On Sept. 3, Macalester College announced the Macalester Tuition Promise. True to its name, the initiative promises a full-tuition scholarship to all admitted domestic students with a household income of less than $100,000 annually, starting with next year’s class of 2030.
Macalester has long held a commitment to meet 100 percent of demonstrated financial need, a commitment that Assistant Vice President of Admissions and Financial Aid Brian Lindeman ’89 estimates it shares with around 70 other colleges nationwide. With this new initiative, it will now join a coalition of just 20-30 U.S. colleges that have made similar tuition promises.
On its website, Macalester’s financial aid office states that the policy “is designed to provide increased transparency early in the college search process,” a sentiment that Lindeman echoed in an interview with The Mac Weekly.
“We’re trying to get a short, easy message out there to students toward the beginning of their college selection process, before they start to filter out colleges based on assumptions about what it would cost,” Lindeman said.
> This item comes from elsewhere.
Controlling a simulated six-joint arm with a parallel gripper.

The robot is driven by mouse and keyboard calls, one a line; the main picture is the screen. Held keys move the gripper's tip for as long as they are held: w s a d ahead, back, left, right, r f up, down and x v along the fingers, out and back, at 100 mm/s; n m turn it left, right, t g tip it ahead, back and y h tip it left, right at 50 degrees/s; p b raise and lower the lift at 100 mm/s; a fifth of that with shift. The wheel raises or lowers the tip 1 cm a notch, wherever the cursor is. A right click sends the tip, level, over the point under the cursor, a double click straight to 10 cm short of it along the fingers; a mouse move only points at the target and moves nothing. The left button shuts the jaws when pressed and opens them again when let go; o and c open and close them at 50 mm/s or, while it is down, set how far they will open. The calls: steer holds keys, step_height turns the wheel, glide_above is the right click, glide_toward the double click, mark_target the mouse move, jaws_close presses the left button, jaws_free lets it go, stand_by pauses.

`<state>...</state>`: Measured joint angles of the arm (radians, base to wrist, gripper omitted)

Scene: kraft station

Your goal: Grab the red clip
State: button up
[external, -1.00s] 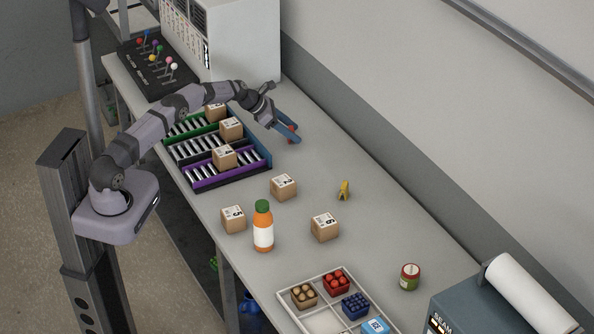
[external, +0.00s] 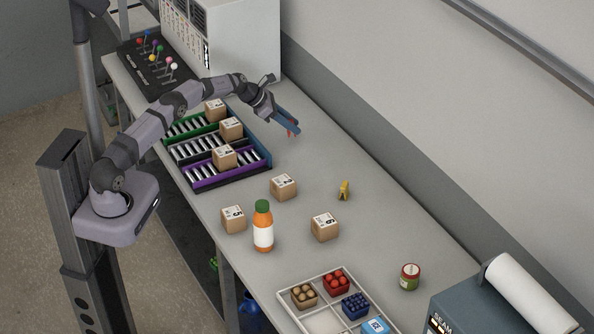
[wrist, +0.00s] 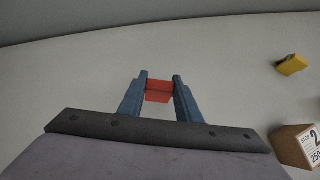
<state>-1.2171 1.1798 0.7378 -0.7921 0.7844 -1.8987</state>
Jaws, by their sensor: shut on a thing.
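The red clip (wrist: 159,91) sits between the two blue fingers of my gripper (wrist: 159,88) in the wrist view, with a finger against each side. My gripper is shut on it. In the external view, my gripper (external: 290,128) is over the back part of the table, to the right of the roller racks. A small part of the red clip (external: 291,132) shows at the fingertips there. The clip appears to be held above the table top, though the height is hard to judge.
A yellow clip (external: 344,190) lies on the table, with cardboard boxes (external: 283,187) near it. An orange bottle (external: 263,228) stands toward the front edge. Roller racks (external: 225,180) holding boxes lie left of my gripper. A white tray (external: 322,322) and jar (external: 410,277) are farther right.

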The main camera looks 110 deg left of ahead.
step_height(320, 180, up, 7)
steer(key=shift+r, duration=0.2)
While many colleges, including Macalester, have financial aid calculators that can help families estimate their net cost, “a lot of people don’t know they’re out there at all, and they’re not super easy to use,” according to Lindeman. He emphasized that this is especially common for students who are leading the financial aid process themselves and may not have information about their family’s financial situation or for families going through the process for the first time.
Vice President of Admissions and Financial Aid Jeff Allen described a similar vision behind the Macalester Tuition Promise. He views the move as “the continuation of many new policies and initiatives which we hope are helping to reduce the barriers and the complexity of the admissions and financial aid processes,” rather than a significant change in existing financial aid policy.
While admitted students already know of Macalester’s existing commitment to meet 100 percent of demonstrated need, Allen believes that this is “just a simpler way to say that for some students.”
To a follow up question about the timing of the announcement, Allen responded, “why not now?”
Families looking at Macalester for their students have what Allen calls “a long and lengthy process” before they can fully know what higher education will cost.
“Year after year after year, we see how challenging that is for families,” Allen said.
Allen and his colleagues wondered if “there was a better way to communicate the Macalester commitment to families who have an income below $100,000.”
Macalester’s new promise comes as U.S. colleges in recent years have shown an increased commitment to making admissions processes more accessible for students and their families. This trend is exemplified by a rise in test optional admissions policies and the removal of application fees, both moves Macalester made in 2020.
“We have to tip our hat to some other institutions that have done this already. University of Minnesota has the North Star promise, Brandeis, St. Olaf – a lot of other peer institutions have had these promise programs for the last few years,” Lindeman said.
For some Macalester students, the question “why now” is more than a question of marketing and policy choices. Among students already enrolled, 70 percent currently qualify for need-based financial aid, and 20 percent fall into what the financial aid office calls the “highest-need category.”
Acknowledging this, Lindeman wants to offer students reassurance that the promise is more explicit than Macalester’s previous financial aid commitments.
“The reality is that almost all of our students who are in this financial situation are already receiving grants and scholarships that are equal to tuition or greater than that,” Lindeman said.
When considering the implications of the policy, Lindeman says, his colleagues at the financial aid office evaluated the data from families making under $100,000 a year at Macalester and asked, “can we make this statement without really needing a huge infusion of new financial aid dollars? And that’s what we found.”
“The actual practical reality for students who would receive this promise will not be too different,” Allen said.
“This is really an effort to help us build new relationships and new partnerships and new opportunities,” Allen continued, in reference to high school counseling offices in underserved school districts.
For both Lindeman and Allen, the commitment fosters a hope that students across the U.S. beginning the college application process will see this promise as a message that Macalester is still a feasible financial option for them.
“Our dream scenario is that every student who is worried about their family’s ability to pay our tuition becomes aware of this and feels like they at least have maybe not a green light to consider Macalester all the way through, but at least a yellow light so that they’ll keep working toward learning exactly what financial aid they qualify for — that’s the goal,” Lindeman said.